Zac HicksWorship Theology & Thought13 Comments

Thank God.  Matt Anderson over at Mere Orthodoxy has dismantled the quote-myth falsely attributed to C. S. Lewis.  I’ve always been uncomfortable with it, and I’ve wondered why he said it.  I’m glad he didn’t.  The quote goes:

You don’t have a soul.  You are a soul.  You have a body.

Anderson says that the quote actually belongs to George MacDonald, one of the people Lewis appreciated.  Read the full post.

What’s the problem with this quote?  It swings the error-pendulum in the total opposite direction.  The quote is meant to debunk the naturalism-tinged idea that the human being is a body with a soul.  This downplays that the soul is essential to the human person.  The problem with MacDonald’s quote above is that he makes the same error on the other side: the human being is a soul with a body.  Neither is true.  The human being is a soul-body, and though they are divisible (think of the intermediate state when we will be “absent from flesh…present with the Lord” [2 Cor 5:8]), they are both essential to our humanity.  How do we know?  God will recreate us anew with souls and resurrected bodies in a re-created, material world (1 Cor 15; Rev 20-21).  

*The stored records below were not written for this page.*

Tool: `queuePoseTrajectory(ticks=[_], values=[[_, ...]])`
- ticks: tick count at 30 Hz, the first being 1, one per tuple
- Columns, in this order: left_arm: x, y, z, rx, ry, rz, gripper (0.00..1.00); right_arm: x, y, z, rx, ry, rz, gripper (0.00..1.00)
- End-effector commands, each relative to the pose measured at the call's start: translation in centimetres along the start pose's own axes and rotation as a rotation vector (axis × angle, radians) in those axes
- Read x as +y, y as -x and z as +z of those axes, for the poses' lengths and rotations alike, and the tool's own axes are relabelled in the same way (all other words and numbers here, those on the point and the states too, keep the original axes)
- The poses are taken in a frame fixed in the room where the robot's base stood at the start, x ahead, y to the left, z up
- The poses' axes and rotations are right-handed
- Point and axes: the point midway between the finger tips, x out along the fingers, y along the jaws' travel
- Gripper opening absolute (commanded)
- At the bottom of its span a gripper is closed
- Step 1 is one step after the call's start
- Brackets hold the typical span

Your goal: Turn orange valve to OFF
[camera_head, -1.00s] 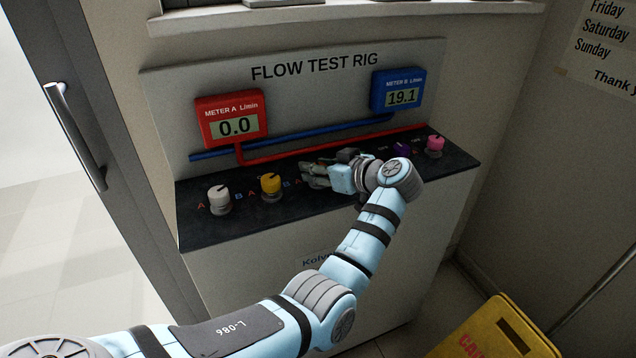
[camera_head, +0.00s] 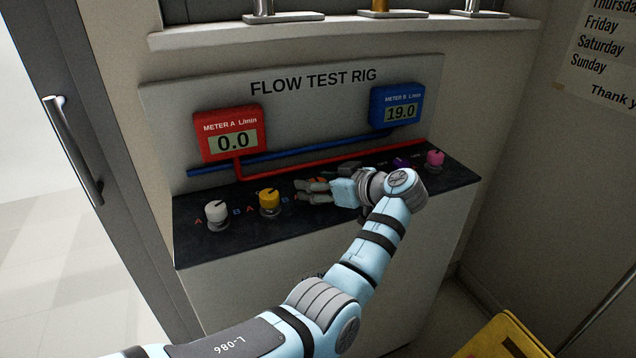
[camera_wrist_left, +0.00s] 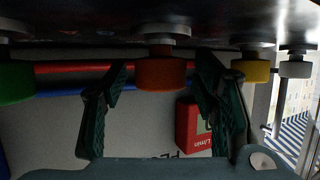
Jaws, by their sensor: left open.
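The orange valve (camera_wrist_left: 161,73) is a round knob on a grey stem, seen upside down in the left wrist view. It sits between the two dark fingers of my left gripper (camera_wrist_left: 163,80), with a gap on each side. In the head view, a bit of the orange valve (camera_head: 313,183) shows behind the left gripper (camera_head: 303,190), which hides most of it and its markings. The left gripper is open around the knob. My right gripper is not in view.
The yellow valve (camera_head: 269,200) and white valve (camera_head: 216,212) stand left on the black ledge (camera_head: 235,235). The purple valve (camera_head: 400,163) and pink valve (camera_head: 435,159) stand right. Meter A (camera_head: 232,135) reads 0.0; meter B (camera_head: 396,105) reads 19.0. A yellow caution sign (camera_head: 505,338) stands lower right.

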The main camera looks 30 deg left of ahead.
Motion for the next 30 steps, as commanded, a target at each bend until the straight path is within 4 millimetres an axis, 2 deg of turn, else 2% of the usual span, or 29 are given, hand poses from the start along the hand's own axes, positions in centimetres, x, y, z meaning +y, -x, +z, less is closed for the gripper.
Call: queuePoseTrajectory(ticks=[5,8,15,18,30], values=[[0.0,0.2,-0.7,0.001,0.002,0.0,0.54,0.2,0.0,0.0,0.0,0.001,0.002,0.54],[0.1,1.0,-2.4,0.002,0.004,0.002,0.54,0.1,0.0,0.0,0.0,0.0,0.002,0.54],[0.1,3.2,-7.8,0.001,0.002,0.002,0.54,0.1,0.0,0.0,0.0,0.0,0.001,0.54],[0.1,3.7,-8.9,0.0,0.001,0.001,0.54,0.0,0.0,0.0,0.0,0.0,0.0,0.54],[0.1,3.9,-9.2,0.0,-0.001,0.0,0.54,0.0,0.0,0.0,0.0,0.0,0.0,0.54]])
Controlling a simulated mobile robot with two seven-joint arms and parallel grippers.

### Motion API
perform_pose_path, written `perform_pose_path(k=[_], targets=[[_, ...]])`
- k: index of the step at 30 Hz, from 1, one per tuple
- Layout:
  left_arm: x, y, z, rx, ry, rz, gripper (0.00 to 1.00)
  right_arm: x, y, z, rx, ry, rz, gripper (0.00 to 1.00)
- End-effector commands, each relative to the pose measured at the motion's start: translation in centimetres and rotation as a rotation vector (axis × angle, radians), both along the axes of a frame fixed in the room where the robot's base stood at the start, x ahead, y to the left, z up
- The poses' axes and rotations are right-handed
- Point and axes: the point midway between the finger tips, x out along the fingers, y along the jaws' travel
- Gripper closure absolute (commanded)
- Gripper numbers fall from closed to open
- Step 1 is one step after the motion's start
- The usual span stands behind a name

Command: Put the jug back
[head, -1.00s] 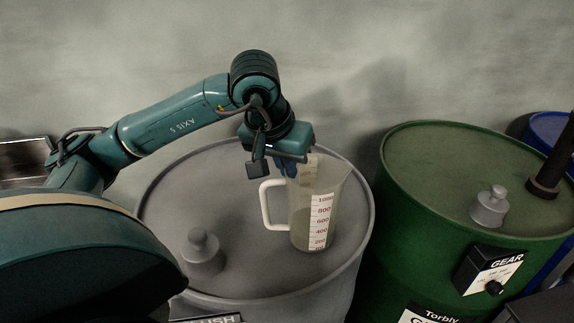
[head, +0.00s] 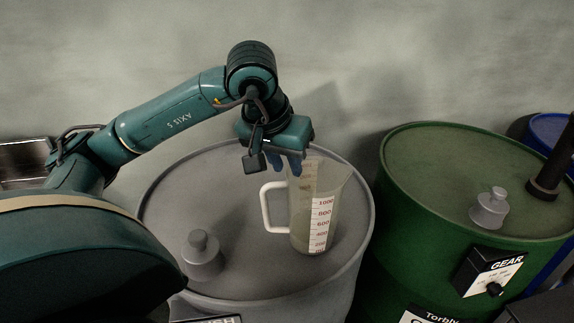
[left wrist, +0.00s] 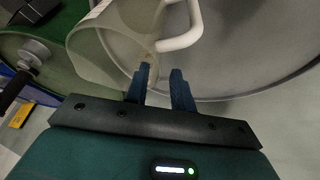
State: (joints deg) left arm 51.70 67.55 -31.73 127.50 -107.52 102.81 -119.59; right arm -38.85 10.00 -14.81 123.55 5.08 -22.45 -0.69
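The clear measuring jug (head: 335,205) with red numbers and a white handle (head: 274,207) stands upright on the lid of the grey drum (head: 165,215). My left gripper (head: 287,167) is above and behind the jug's rim, near the top of the handle. My right gripper is not in view.
A grey knobbed cap (head: 201,257) sits on the grey drum's lid at front left. To the right stands a green drum (head: 430,165) with a cap (head: 490,208), a black pipe (head: 552,165) and a GEAR label. A wall rises behind.

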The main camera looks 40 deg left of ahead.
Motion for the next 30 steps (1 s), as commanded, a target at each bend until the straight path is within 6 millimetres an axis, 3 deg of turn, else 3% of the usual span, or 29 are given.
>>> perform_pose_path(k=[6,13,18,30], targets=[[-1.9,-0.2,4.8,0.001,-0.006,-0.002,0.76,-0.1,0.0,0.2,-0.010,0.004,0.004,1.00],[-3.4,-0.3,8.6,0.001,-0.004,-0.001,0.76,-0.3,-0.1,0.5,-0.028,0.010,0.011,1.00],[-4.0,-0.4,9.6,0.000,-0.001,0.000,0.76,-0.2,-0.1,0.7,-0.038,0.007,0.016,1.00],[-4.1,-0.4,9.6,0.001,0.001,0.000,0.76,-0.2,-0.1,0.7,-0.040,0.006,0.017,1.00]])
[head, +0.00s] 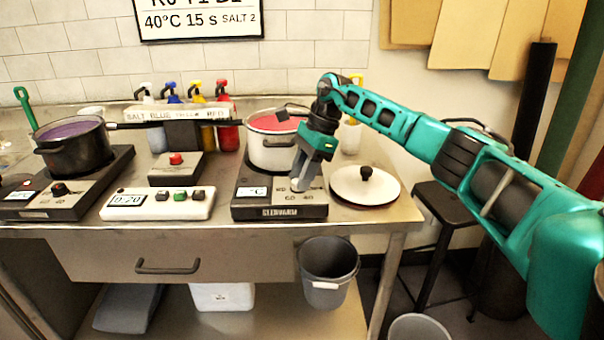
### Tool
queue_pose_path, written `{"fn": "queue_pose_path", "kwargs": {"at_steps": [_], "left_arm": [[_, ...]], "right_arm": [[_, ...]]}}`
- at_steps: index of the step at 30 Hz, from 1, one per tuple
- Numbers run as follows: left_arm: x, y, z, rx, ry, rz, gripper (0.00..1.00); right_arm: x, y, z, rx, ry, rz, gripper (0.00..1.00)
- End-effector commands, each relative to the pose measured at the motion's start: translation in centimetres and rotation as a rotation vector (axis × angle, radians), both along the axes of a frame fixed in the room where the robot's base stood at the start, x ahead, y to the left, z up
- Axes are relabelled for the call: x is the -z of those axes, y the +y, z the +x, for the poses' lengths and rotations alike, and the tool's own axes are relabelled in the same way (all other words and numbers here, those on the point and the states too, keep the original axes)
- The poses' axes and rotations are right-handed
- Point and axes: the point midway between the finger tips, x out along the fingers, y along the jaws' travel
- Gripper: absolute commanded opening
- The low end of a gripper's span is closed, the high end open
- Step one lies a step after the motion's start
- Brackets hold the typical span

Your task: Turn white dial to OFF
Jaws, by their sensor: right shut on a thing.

If this is true, then the call to be “whole offerings” in worship includes not only the soul, but the body as well. Paul employs explicit liturgical/worship language in his famous passage in Romans 12 where, in light of the gospel, he calls us to “offer our bodies as living sacrifices.”  Those of us who engage worship in more traditional circles and forms sometimes encounter the notion that “I worship from my heart,” or, “God wants my worship to be reverential, so I don’t use my body much.”  While I’m all for heart-worship and reverence, something quite significant is missed with these approaches to participation in corporate worship–the body.  We are whole creatures.  If you’re interested in diving deeper into this topic, here are some other posts defending full-orbed, full-bodied, fully human worship:

13 Comments on “Debunking a C. S. Lewis Quote-Myth and its Implications for Worship”

  1. Zac,

    I like the balance here. Your emphasis on body-soul unity in worship makes me think of the Biblical view of the heart as an antidote to the head-heart division we westerners make. That is, the seat of worship is our heart where we do thinking, feeling and most of all desiring. This is also where our problems come from as expressed in James 4:1, 2. And the only person that can change what we want is the Holy Spirit. Propositions and ideas don't possess a rich enough vocabulary to change our desires.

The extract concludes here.